Con la sentenza 17195 del 2011, la Cassazione aveva già stabilito il principio che il subentrare di una famiglia di fatto faceva cadere la necessità economica del mantenimento da parte dell’ex coniuge. In quel caso si stabiliva però che siccome una famiglia di fatto è temporanea per definizione, allora anche la sospensione dell’assegno di mantenimento sarebbe stata temporanea e non definitiva, tantomeno automatica. Con la sentenza 6855 del 3 aprile 2015, la Prima sezione civile della Cassazione va oltre e riconosce molta più forza di un tempo alla famiglia di fatto, che – scrivono – non consiste «soltanto nel convivere come coniugi, ma indica prima di tutto una “famiglia” portatrice di valori di stretta solidarietà, di arricchimento e sviluppo della personalità di ogni componente, e di educazione e istruzione dei figli».
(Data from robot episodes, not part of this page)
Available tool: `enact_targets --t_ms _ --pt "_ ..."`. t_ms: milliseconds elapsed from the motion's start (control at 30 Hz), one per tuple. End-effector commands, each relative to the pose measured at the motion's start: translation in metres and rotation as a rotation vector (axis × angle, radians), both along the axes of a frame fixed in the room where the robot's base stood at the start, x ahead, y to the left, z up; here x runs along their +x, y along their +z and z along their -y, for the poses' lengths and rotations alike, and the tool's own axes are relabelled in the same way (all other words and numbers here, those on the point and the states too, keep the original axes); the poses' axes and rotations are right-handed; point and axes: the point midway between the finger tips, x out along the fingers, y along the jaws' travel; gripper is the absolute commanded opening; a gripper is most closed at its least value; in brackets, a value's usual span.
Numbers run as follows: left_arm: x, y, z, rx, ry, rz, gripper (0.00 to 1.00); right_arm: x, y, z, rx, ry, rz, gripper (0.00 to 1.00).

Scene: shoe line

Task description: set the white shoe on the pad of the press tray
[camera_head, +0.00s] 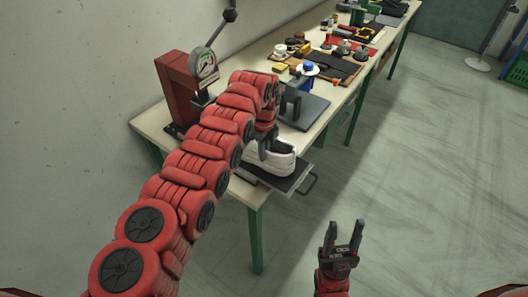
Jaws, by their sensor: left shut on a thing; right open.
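The white shoe (281,160) is near the front edge of the workbench, over the dark press tray (293,180). My left gripper (262,150) is shut on the shoe at its left end. My left arm hides part of the shoe and of the tray. I cannot tell whether the shoe rests on the tray's pad or hangs just above it. The tray has a handle (308,185) at its right side, out past the bench edge. My right gripper (344,238) is open and empty, in front of the bench over the floor.
A red press with a gauge (207,66) stands at the bench's back left. A dark stand with a plate (306,110) is just behind the shoe. Several tools and parts lie farther along the bench (230,186). The floor (420,180) to the right is clear.

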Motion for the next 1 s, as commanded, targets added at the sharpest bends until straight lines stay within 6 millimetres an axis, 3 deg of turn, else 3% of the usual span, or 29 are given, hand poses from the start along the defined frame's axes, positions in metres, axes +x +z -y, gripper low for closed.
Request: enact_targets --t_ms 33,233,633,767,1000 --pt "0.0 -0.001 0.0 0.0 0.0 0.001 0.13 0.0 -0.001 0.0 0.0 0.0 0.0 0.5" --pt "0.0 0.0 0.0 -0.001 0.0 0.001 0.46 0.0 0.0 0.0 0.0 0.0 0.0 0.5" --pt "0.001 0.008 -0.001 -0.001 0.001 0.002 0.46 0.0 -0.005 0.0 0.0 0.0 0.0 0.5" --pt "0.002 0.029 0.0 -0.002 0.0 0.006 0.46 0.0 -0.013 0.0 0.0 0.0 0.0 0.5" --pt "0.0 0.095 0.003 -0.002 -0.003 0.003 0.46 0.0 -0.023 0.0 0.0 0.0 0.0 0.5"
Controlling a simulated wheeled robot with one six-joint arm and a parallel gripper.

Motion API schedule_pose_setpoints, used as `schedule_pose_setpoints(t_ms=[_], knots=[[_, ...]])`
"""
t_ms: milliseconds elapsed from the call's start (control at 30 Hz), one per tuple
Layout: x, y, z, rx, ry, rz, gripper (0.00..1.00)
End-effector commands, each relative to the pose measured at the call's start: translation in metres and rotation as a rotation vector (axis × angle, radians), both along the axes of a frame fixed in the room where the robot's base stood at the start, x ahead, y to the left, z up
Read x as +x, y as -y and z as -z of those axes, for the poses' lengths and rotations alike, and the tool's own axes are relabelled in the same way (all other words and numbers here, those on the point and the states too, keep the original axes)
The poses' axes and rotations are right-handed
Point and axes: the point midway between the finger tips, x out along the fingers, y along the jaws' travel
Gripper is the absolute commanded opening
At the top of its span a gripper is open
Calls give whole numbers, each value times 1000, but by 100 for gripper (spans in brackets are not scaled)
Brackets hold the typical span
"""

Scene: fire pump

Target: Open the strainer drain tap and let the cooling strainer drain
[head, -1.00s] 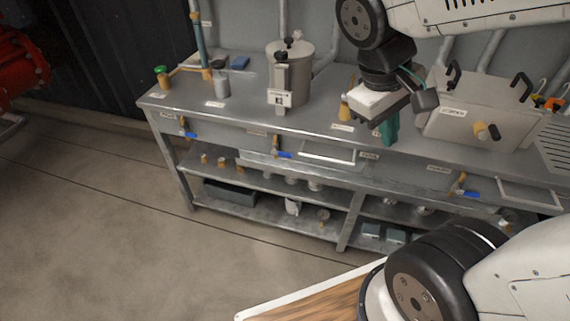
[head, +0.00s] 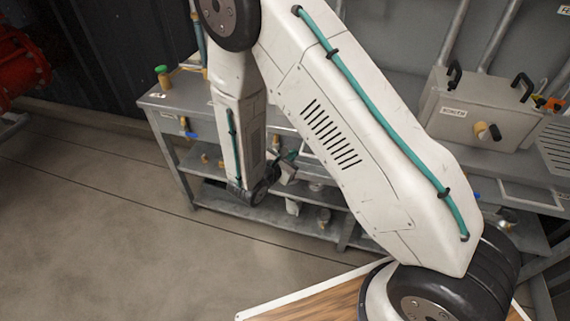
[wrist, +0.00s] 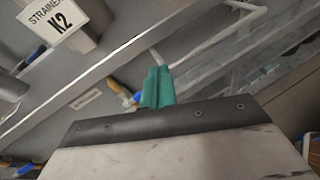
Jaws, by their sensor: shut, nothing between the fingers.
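Another blue handle (wrist: 136,97) shows just behind my gripper (wrist: 157,84), partly hidden. I cannot tell which of these is the strainer drain tap. My gripper's green fingers are shut and empty; whether they touch the handle is unclear. In the head view my gripper (head: 291,156) is low at the bench front, and my arm hides the strainer.
The metal bench (head: 155,102) has a lower shelf with small items. A grey box (head: 450,110) with black handles stands on its right part. A green-topped fitting (head: 162,78) is at the left end. A blue tap handle (head: 191,134) shows at the front left. Floor at left is clear.

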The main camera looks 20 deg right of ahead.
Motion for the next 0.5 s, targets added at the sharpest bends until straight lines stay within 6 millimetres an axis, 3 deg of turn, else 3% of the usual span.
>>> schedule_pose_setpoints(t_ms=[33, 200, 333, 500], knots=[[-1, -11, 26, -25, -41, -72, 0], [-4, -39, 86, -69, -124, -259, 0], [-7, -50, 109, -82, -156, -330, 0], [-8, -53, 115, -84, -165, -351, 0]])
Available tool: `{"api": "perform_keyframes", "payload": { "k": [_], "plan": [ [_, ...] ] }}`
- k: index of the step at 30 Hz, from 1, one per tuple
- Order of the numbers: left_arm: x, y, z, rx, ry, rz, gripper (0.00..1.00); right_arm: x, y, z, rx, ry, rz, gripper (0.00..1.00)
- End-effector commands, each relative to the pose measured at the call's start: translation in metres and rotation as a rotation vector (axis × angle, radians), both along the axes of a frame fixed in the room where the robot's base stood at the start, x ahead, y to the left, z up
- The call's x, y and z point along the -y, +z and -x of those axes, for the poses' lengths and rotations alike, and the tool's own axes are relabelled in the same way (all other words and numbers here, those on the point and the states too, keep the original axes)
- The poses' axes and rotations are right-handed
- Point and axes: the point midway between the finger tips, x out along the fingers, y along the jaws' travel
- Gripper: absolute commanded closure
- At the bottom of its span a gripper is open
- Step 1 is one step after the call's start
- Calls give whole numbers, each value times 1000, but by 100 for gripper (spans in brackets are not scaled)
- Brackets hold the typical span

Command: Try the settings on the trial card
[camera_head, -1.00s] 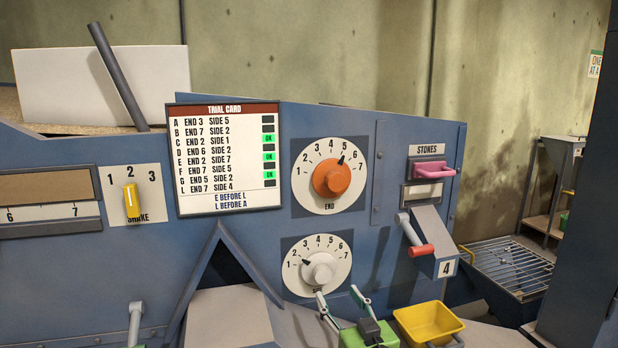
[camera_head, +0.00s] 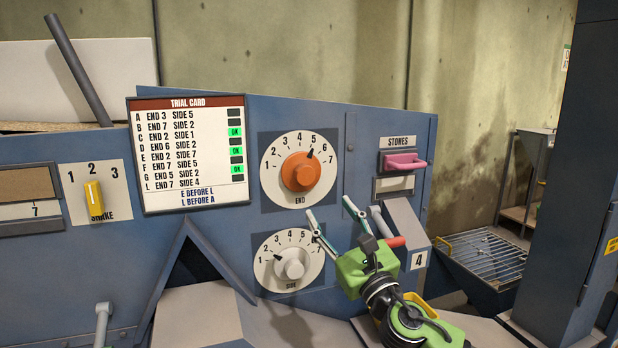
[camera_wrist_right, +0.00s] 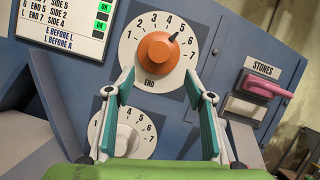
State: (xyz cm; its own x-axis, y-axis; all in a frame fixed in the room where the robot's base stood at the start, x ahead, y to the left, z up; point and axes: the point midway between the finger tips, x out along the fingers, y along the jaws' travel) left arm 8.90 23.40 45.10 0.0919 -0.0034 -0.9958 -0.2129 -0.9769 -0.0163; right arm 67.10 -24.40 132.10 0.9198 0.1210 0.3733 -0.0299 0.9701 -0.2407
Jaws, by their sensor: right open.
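The trial card (camera_head: 190,150) lists END and SIDE pairs; rows C, E and G show green OK lamps, the others dark ones. The orange END knob (camera_head: 301,172) points at 5. The white SIDE knob (camera_head: 289,264) below it appears to point at 2. My right gripper (camera_head: 330,211) is open and empty, its fingertips in front of the panel, below and right of the END dial and apart from both knobs. In the right wrist view the END knob (camera_wrist_right: 157,54) is beyond the open fingers; the SIDE dial (camera_wrist_right: 117,136) is partly hidden. My left gripper is out of view.
A yellow SHAKE switch (camera_head: 94,203) stands left of the card. A pink STONES handle (camera_head: 404,161) and a red-gripped lever (camera_head: 397,242) are right of the dials. A wire grate (camera_head: 485,252) and a dark post (camera_head: 560,190) stand at right.

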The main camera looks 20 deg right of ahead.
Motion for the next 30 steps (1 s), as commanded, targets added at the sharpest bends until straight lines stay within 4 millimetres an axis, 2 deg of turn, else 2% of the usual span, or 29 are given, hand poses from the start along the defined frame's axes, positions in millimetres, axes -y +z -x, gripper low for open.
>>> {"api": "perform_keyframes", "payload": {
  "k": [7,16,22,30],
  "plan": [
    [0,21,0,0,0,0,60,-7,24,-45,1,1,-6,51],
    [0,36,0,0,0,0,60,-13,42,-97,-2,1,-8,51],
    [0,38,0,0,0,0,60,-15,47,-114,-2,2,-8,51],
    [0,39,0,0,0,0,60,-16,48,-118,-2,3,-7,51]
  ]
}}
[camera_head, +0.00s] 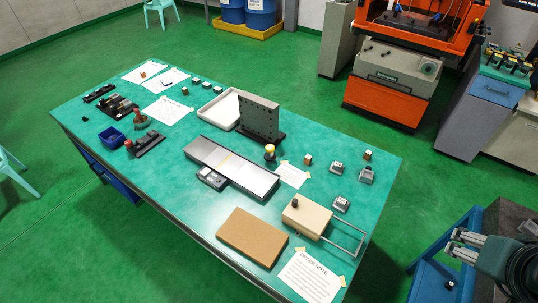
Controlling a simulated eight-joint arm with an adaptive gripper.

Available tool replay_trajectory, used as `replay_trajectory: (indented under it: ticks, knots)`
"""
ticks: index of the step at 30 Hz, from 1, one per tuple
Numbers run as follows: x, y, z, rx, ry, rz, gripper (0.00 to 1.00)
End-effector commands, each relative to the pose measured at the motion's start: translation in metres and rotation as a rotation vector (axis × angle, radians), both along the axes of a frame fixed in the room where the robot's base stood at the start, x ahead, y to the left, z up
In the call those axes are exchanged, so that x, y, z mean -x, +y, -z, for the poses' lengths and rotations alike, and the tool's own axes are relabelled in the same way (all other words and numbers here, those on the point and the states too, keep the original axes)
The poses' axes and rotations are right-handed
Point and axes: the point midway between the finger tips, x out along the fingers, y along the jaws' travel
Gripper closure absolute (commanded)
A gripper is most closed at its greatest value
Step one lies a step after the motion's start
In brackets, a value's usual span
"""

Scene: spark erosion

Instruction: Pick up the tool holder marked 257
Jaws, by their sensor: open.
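Small grey tool holders stand on the green table (190,215). Three are near the right end: a rear one (336,168), one at the right (366,175) and a front one (341,204). Several similar small blocks (206,84) sit in a row at the back left. Any number on them is too small to read, so I cannot tell which is marked 257. My gripper (453,244) is at the lower right, off the table's right edge, open and empty, well apart from the holders.
Near the right holders are small brown-and-white cubes (308,160), a beige box with a metal frame (303,218) and an order note (311,278). A grey upright plate (259,117) stands mid-table. A brown board (252,237) lies at the front. An orange machine (385,102) stands behind.

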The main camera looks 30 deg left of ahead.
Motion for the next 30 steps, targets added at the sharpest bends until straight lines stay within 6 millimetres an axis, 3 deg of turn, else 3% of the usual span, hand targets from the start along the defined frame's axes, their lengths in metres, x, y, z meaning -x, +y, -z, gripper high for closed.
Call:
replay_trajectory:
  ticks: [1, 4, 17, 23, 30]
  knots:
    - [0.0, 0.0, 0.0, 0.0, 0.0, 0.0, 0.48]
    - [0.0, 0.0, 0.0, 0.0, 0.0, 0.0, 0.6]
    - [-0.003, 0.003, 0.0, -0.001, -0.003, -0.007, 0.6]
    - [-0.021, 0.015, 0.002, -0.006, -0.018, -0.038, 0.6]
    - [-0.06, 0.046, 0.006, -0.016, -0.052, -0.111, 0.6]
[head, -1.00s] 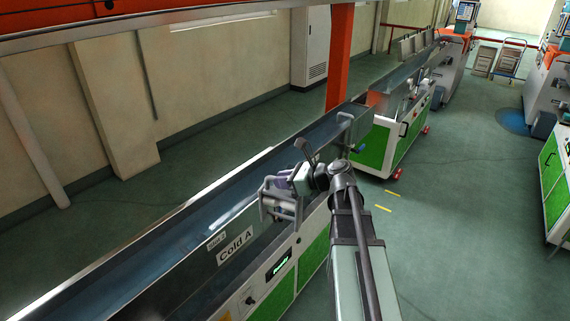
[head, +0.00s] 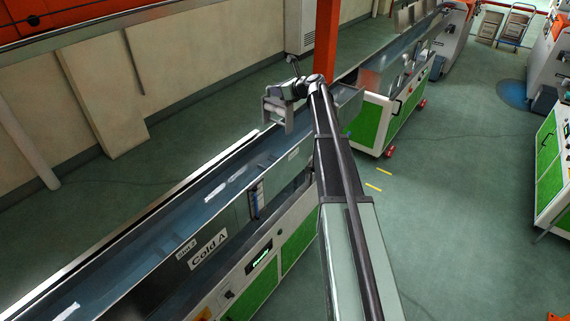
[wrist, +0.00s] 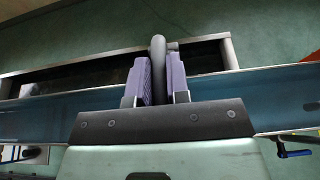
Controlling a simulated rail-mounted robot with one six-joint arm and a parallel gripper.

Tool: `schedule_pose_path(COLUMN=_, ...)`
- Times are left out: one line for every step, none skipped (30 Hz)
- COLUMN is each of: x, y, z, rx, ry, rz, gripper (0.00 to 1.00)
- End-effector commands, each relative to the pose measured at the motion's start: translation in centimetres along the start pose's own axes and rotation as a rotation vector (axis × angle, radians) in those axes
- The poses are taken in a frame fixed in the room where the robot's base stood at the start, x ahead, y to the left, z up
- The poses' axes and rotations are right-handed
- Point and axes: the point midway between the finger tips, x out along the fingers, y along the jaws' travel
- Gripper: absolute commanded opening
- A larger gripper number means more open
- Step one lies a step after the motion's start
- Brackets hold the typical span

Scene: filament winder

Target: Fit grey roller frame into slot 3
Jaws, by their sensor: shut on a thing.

Quando la famiglia di fatto è qualcosa di serio, dunque, la Cassazione riconosce che «il parametro dell’adeguatezza dei mezzi rispetto al tenore di vita goduto durante la convivenza matrimoniale non può che venir meno di fronte all’esistenza di una vera e propria famiglia, ancorché di fatto». Ma quando la famiglia di fatto diventa stabile? Quando i conviventi elaborano «un progetto e un modello di vita in comune». Magari con figli. «E non si deve dimenticare che obblighi e diritti dei genitori nei confronti dei figli sono assolutamente identici in abito matrimoniale e fuori dal matrimonio». Ecco, secondo la Cassazione quella convivenza non è più una meteora.

Chi paga, quanto paga

È questo il nuovo caposaldo giuridico: se l’ex coniuge si ricostruisce una vita, anche se questa non passa nuovamente per un matrimonio, è da considerarsi come una nuova stabilità. E da questo punto di vista, la decadenza dell’assegno di mantenimento, pur clamorosa, può essere considerato un mero effetto collaterale. Già, perché la sentenza 6855 è soprattutto un altro mattone alla giurisprudenza che fortifica la famiglia di fatto in Italia. La sentenza è divenuta oggetto di studio addirittura negli enti pensionistici, perché le ricadute potrebbero essere enormi, mettendo in forse le regole sulle pensioni di reversibilità: qualora il coniuge sopravvissuto torni a ricostruirsi una famiglia, sia pure di fatto e non di diritto, e quindi non fosse più da considerarsi un vedovo/vedova, ha diritto ancora ad incassare l’assegno di reversibilità? E di contro: il convivente sopravvissuto all’altro convivente, se la famiglia di fatto è equiparata a quella di diritto, non avrà forse diritto al vitalizio di reversibilità? Quesiti. A cui la politica tarda a dare risposte e una volta di più spetta alla magistratura supplire.